30. Всё меняется. Меняется и русская речь. Вот пример того, как она изменилась за последние два века. Математик Лобачевский в пушкинские времена сказал: «Хорошее воспитание и образование каждого угодны государству в целом». А теперь та же мысль звучит «прогрессивно» вот так: «Клёвый чувак светит тусовке».
31. Мой хороший приятель, прозаик Иван Фотиевич Стад-нюк, написал серьёзный роман «Война». Главную книгу своей жизни. И очень гордился тем, что нашёл для неё удачный эпиграф – слова мудреца, не знавшего поражений афинского полководца Фемистокла: «Мы погибли бы, если бы не погибали». Стаднюк – писатель старшего поколения, прошёл всю войну до конца. Был сотрудником армейской газеты. Много рассказывал мне о боях и трагичного, и курьёзного. «Однажды наши войска с боем вытеснили фашистов из какой-то их опустевшей деревни, местечка. И наша редакционная машина въехала туда за пехотой следом. И мы, жутко уставшие, стали располагаться по домам на ночлег. Помню, и я завалился в каком-то доме на какую-то койку. Лёг под огромное, мягкое, как перина, пуховое одеяло. Высокое, как гора. Они под такими там спят. Только помню, поутру я проснулся от голосов. От говора за окном. Высунул нос из-под этой перины, смотрю на окна – а там по улице фрицы разгуливают, ходят туда-сюда, гомонят. Понял – ночью они, оказывается, контратакой выбили наших и взяли местечко. А теперь по домам рыщут, располагаются. Я обмер, конечно, голову спрятал. Замер. Пистолет в кобуре нащупал. Голова работает, мысли как при лихорадке. Нет, думаю, живым ты меня, сучья погань, никак не возьмёшь. Никак я тебе не сдамся. Слышу, двое всё же притопали в дом, шагают, дверьми хлопают, в мою комнату заглянули. Что-то лопочут друг другу по-своему, как лают на собачьем своём языке. Потом всё же вышли наружу. Чего я только в эти минуты не перечувствовал, чего только не передумал… А чуть стихло – выполз из-под этой перины и молнией в коридор метнулся. Потом в заднюю дверь – и во двор. Со двора – в огород. И, не чуя ног под собой, не чуя себя, по кукурузе, по кукурузе метнулся в ближний лесок на горизонте. Так я и спасся, ушёл к своим… – Иван Фотиевич задумался, помолчал. – Вот какие нелепости порой случаются в жизни. И ведь не в бою, а всё-таки был на волосок от смерти… И смех и грех». И седой мудрый писатель Иван Стаднюк добродушно, искренне, как ребёнок, смеялся.
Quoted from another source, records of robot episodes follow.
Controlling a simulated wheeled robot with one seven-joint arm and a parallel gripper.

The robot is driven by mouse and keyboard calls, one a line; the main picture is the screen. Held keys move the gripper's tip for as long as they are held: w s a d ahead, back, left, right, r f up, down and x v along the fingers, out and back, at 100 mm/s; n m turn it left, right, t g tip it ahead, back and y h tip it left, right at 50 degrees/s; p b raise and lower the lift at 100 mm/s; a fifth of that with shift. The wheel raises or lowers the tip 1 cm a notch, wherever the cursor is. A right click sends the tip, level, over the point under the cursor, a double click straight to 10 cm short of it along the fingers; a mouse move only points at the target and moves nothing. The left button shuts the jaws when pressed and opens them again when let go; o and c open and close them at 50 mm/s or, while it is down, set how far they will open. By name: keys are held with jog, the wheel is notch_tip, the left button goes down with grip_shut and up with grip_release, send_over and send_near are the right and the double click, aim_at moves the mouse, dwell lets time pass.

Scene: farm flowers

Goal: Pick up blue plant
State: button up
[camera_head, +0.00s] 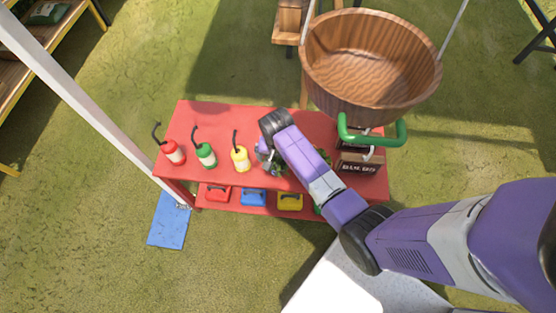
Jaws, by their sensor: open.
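My purple and grey arm reaches in from the right over the red table (225,115). My gripper (265,160) points down at the middle of the table top, just right of the yellow bottle. It is open. Small dark green leaves (279,169) show close beside and under it, and more leaves (325,155) show just right of my forearm. My arm hides much of this spot. I cannot make out a clearly blue plant, or whether the gripper touches the leaves.
Red (173,153), green (206,155) and yellow (240,159) bottles stand on the table's left. Red (218,193), blue (253,197) and yellow (290,202) handled items sit on the lower shelf. A dark "BULBS" box (358,163) and green handle (375,139) are right, below a hanging wooden basket (370,65).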

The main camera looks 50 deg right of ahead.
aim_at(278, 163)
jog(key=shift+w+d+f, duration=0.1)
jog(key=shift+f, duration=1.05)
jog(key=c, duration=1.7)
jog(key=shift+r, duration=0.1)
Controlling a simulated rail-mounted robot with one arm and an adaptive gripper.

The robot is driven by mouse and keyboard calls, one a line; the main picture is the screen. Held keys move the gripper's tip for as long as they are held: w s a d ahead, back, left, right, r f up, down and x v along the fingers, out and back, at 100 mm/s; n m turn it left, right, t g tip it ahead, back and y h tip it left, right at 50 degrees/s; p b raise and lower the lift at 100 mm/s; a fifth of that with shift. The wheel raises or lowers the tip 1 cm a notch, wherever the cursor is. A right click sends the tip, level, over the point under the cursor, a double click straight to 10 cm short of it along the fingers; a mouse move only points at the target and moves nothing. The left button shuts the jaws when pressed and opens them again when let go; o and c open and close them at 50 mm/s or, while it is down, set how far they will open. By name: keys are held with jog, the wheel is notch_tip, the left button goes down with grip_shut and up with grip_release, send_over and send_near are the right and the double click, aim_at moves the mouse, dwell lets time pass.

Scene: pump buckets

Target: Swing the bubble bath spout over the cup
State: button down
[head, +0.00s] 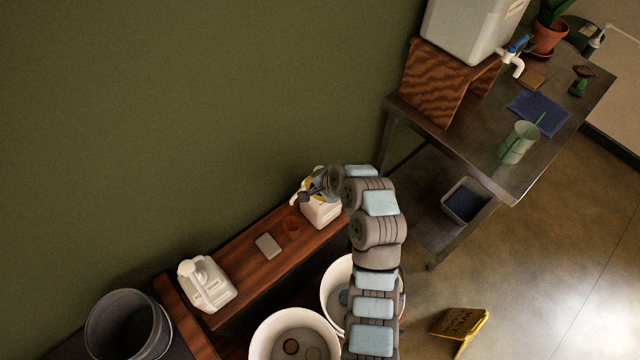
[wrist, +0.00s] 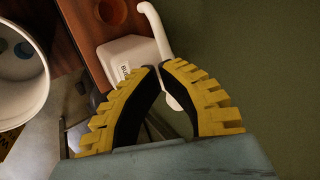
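The bubble bath bottle is a white jug (head: 322,212) at the far end of the wooden shelf.
A second white pump jug (head: 207,284) and a grey block (head: 268,245) are on the shelf (head: 235,258). White buckets (head: 268,335) stand below in front. A dark bucket (head: 128,325) is at left. A metal table (head: 470,150) stands at right, and a yellow sign (head: 460,326) is on the floor.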

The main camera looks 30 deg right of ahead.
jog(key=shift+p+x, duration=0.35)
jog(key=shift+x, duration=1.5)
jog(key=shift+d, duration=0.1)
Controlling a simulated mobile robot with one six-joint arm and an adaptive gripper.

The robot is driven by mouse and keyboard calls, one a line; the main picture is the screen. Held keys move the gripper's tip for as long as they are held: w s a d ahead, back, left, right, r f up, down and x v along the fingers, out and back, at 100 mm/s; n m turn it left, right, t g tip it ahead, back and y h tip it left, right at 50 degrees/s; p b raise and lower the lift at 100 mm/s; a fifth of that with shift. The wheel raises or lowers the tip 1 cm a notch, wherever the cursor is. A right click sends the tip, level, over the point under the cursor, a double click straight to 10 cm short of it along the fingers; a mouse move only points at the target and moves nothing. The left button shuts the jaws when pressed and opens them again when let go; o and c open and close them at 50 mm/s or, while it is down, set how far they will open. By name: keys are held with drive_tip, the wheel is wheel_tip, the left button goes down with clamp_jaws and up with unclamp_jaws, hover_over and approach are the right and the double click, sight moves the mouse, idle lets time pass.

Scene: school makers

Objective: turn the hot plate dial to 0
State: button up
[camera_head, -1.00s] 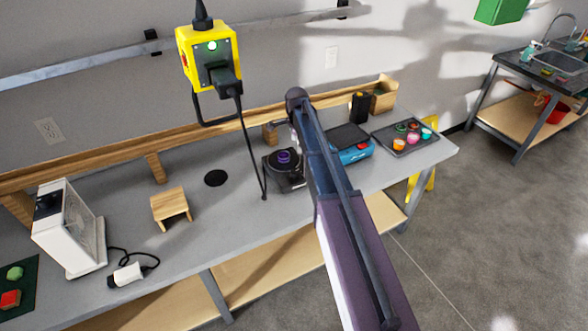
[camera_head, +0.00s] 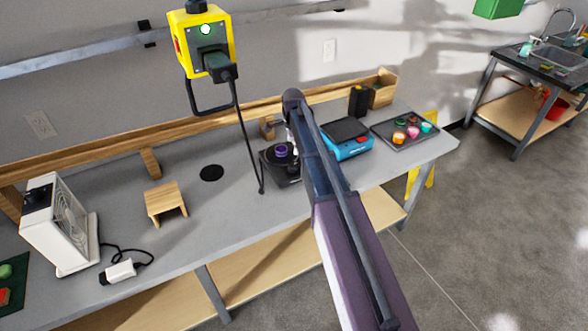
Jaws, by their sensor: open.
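A low black unit (camera_head: 268,168) with a round top stands on the grey workbench (camera_head: 225,225), just left of my arm. A small purple round thing sits on its top. It looks like the hot plate, but this is not certain. A blue device (camera_head: 352,150) with a dark flat top stands to its right, partly behind my arm. I cannot make out a dial or its setting on either one. My arm reaches over the bench between the two, and its far end is hidden behind its own links. My gripper cannot be made out.
A yellow power box (camera_head: 184,23) hangs above the bench, its black cable running down beside the black unit. A tray of coloured pots (camera_head: 393,145) lies at the right. A wooden stand (camera_head: 164,199) and a white heater (camera_head: 45,235) stand at the left.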

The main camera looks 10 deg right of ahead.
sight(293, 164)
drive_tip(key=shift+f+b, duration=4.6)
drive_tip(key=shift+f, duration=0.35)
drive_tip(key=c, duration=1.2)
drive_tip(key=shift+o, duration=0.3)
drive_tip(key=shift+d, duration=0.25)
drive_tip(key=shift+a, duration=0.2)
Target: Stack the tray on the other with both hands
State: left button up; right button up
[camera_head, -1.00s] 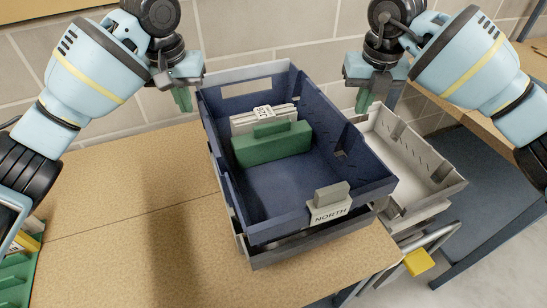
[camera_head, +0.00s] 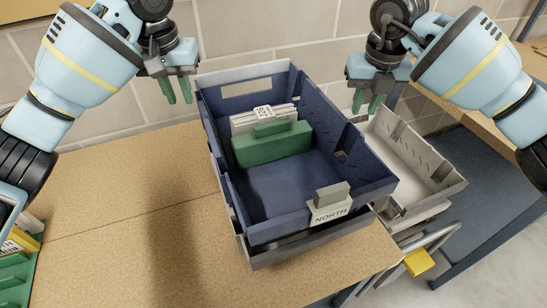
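A blue tray (camera_head: 285,235) with a tag reading NORTH sits on top of a grey tray (camera_head: 275,256) on the wooden table. The lower tray is mostly hidden. Inside the blue tray are a green block-like item (camera_head: 270,150) and pale items (camera_head: 262,118) with a label. My left gripper (camera_head: 177,92) is apart from the blue tray, above and beyond its left side, with its green fingers spread and nothing between them. My right gripper (camera_head: 367,102) is to the right of the blue tray's far corner, its green fingers apart and empty.
A light grey tray (camera_head: 455,187) stands at the right, on what looks like a cart with a metal handle (camera_head: 440,237) and a yellow part (camera_head: 418,262). A green rack (camera_head: 18,275) is at the left edge. The table's left part (camera_head: 110,220) is clear.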

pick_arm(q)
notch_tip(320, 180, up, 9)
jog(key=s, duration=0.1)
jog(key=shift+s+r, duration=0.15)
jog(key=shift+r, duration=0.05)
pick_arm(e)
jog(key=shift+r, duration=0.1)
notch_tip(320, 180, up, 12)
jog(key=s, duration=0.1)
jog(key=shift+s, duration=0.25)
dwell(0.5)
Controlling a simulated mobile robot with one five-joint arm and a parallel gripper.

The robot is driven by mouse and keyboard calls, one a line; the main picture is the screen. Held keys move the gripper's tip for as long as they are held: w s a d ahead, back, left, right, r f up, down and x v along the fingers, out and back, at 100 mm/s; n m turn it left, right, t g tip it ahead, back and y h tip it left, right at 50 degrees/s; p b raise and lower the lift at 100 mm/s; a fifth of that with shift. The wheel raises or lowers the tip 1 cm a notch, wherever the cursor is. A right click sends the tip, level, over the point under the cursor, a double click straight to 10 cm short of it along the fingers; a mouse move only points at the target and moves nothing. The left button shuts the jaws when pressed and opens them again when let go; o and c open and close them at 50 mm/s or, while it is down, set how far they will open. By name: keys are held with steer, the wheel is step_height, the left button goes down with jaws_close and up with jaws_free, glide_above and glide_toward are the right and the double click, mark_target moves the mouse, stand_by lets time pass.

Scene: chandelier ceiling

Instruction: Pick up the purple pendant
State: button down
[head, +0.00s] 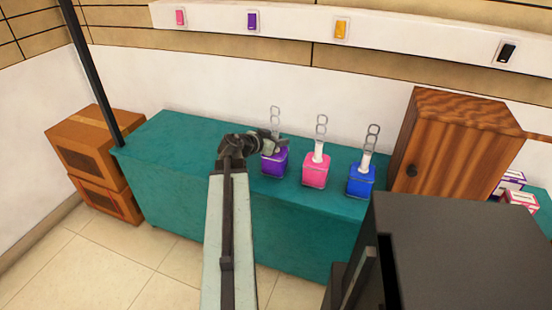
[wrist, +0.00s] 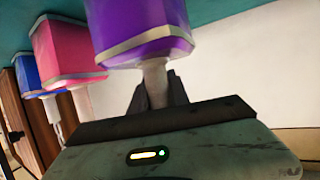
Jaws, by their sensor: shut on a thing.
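The purple pendant (head: 274,162) stands on the teal table, leftmost in a row of three, with a white neck and grey chain links above its purple glass body. My gripper (head: 276,146) reaches it from the left at the neck. In the wrist view the purple pendant (wrist: 140,28) fills the top middle, and its pale neck runs down between the jaws of my gripper (wrist: 158,92). The jaws are shut on the neck. I cannot tell whether the pendant's base touches the table.
The pink pendant (head: 316,170) stands just right of the purple one, and the blue pendant (head: 361,179) beyond it. A wooden cabinet (head: 455,150) and a dark box-like unit (head: 460,250) are at right. The teal table (head: 165,150) is clear at left.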

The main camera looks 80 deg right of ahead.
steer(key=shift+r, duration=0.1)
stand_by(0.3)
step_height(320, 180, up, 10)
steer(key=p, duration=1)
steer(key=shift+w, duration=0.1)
Словно всё это не трагично было, а очень забавно и весело. Да и случилось только вчера.
32. Известна старая истина – короля делает свита. Моя свита – это всегда и только мои книги, моя проза. А может, и не «только». Ибо именно эта свита – самая верная, самая надёжная и, пожалуй, бессмертная.
33. Мне кажется, в последние десятилетия я открыла свой собственный, уникальный по форме литературный язык. Это короткие, якобы «дневниковые» повествования от первого лица. В которые я по желанию могу включать себя даже в герои сюжета, а порой могу в авторы. Или могу вообще исключать себя и из первых, и из вторых. Это даёт мне небывало широкий диапазон возможностей, которых прежде (в классике повествования) я как автор не имела. По крайней мере, не встречала. К тому же я работаю не только словом, но и рисунком, живописью. И это сочетание разных жанров рождает и новые формы изображения. И позволяет создавать и сочетать эти формы именно новый метод. Уж извините, «метод Ракши».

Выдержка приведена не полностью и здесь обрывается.